Robot episode records
## Begin
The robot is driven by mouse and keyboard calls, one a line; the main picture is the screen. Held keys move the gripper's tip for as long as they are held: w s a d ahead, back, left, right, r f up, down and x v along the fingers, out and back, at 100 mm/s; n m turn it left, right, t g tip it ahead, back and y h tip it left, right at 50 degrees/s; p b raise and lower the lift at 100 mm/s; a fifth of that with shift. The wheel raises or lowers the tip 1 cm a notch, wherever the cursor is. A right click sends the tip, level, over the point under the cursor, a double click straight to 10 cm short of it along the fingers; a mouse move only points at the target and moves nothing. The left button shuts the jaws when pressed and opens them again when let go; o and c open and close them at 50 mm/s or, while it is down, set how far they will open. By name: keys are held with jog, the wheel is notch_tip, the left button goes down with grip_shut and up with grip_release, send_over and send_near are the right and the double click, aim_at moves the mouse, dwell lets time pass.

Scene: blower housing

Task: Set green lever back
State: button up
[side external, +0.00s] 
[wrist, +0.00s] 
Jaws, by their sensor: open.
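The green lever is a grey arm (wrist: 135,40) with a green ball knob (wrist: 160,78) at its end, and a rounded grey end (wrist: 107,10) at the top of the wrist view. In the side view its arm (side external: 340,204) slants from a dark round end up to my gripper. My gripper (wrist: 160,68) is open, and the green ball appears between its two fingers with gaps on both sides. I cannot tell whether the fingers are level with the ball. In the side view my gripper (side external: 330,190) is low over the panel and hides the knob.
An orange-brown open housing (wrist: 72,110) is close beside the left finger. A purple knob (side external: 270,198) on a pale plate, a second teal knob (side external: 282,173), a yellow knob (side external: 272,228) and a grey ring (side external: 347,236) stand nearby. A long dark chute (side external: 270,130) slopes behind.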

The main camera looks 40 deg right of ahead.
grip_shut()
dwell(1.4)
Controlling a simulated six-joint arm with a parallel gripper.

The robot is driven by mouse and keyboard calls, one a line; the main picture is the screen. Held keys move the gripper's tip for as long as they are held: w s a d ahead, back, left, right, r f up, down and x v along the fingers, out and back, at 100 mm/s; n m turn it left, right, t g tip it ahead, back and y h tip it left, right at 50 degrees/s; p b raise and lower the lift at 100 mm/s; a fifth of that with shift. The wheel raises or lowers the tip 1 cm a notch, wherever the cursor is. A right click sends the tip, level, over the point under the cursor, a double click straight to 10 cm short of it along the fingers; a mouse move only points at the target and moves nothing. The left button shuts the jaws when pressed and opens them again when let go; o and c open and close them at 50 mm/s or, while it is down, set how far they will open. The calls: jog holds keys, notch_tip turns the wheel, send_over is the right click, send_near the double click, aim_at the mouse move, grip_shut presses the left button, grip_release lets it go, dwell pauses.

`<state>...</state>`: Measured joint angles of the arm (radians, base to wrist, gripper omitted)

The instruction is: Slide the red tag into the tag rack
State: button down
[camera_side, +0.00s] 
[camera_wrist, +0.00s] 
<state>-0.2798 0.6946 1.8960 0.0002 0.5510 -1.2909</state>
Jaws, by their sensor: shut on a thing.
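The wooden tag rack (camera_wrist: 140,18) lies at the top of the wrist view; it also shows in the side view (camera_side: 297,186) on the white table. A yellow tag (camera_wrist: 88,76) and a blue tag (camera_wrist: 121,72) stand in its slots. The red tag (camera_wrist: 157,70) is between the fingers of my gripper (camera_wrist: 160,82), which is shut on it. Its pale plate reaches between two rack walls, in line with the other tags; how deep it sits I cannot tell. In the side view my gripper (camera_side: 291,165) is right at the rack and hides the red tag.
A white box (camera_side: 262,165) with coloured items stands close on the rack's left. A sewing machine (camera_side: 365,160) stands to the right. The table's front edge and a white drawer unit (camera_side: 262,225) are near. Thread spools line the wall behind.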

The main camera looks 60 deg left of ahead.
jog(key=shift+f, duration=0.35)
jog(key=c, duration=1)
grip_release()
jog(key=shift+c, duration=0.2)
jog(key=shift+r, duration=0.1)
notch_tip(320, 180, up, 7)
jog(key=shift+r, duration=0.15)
## End
DIRECTIONS FOR THIS TASK
Repeat exactly the lines running from the one with "Scene: blower housing" through the one with "[wrist, +0.00s]", both included.

WRITTEN RESPONSE
Scene: blower housing

Task: Set green lever back
State: button up
[side external, +0.00s] 
[wrist, +0.00s] 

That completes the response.